In analysing the above data, you need to take into account both return and risk measures. For example, if we solely look at the annual return figures below, Fund A was much better than Fund B (20% vs 10%). But this is only one side of the story. The other side is that, to achieve the higher return, Fund A had taken a much higher level of risk than Fund B in terms of annualised standard deviation (16% vs 5%). If we compare their Sharpe ratios, Fund B had indeed achieved a 60% higher risk-adjusted return than Fund A (2 vs 1.25). That's why investors should consider both return and risk figures.
Example:
Indicator | Fund A | Fund B |
Annual return | 20% | 10% |
Annualised standard deviation | 16% | 5% |
Sharpe ratio | 1.25 | 2 |
In addition to return and risk measures, you also need to consider other relevant factors such as the investment strategies used by a hedge fund and your own investment needs. Different investment strategies may result in quite different risk and return profiles.

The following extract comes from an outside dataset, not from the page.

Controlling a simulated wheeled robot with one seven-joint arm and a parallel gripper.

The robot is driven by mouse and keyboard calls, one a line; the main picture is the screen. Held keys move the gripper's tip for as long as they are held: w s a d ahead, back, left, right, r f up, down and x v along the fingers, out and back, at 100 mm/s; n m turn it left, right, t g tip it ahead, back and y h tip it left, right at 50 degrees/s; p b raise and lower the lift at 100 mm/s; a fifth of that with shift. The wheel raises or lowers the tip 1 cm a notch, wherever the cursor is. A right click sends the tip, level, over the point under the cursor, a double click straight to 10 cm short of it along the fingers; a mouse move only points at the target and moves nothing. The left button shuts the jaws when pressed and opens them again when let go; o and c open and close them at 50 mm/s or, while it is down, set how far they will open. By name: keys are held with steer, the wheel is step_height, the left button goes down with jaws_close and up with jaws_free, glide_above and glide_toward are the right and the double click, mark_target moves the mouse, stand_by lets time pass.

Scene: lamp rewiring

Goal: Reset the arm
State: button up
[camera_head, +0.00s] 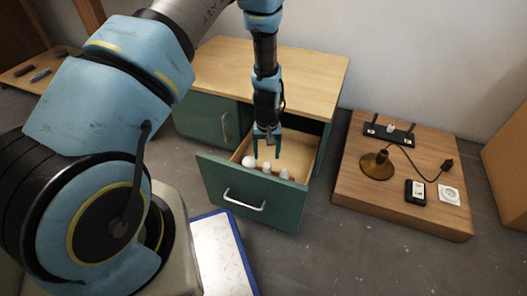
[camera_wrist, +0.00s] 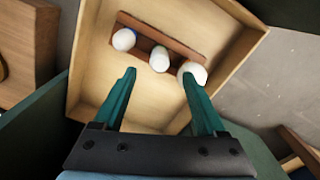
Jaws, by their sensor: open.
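My gripper (camera_head: 266,148) points down into an open drawer (camera_head: 250,196) of the green cabinet with a wooden top (camera_head: 290,75). In the wrist view its two teal fingers (camera_wrist: 158,98) are spread apart with nothing between them. Several white bulbs sit in the drawer. The left bulb (camera_wrist: 124,39) and middle bulb (camera_wrist: 160,58) are in a brown wooden rack (camera_wrist: 178,42). The right bulb (camera_wrist: 192,73) is by the tip of the right finger; I cannot tell whether they touch.
A low wooden platform (camera_head: 345,190) on the right holds a brass lamp base (camera_head: 377,166), a black bulb-holder bar (camera_head: 390,130), a black switch box (camera_head: 415,191) and a white socket (camera_head: 449,194). A blue-edged white panel (camera_head: 215,250) lies below the drawer. Bare floor shows at lower right.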

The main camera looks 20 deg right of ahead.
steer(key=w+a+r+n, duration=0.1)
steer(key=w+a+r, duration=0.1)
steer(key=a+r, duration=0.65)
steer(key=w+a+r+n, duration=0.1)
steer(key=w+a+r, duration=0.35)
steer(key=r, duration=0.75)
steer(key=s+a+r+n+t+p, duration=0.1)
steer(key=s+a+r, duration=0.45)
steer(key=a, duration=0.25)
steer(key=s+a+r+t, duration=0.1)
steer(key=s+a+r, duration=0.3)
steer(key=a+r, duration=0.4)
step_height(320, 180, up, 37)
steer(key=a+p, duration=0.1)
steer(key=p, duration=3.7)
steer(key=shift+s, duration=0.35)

Finally, you should note that different hedge funds may use different calculation methods and definitions of performance and risk measures, which may not be totally comparable. Examine carefully the calculation bases and definitions of financial terms in the hedge fund reports before you compare data from different hedge funds. You should only compare like with like.
Remember, both qualitative information and quantitative data in the fund documentation (including the offering document and the regular reports) are important in analysing your hedge fund. If you have any doubt on the information in the hedge fund reports and/or other fund documentation, always ask your fund manager for further information or consult the professionals before making any investment decision.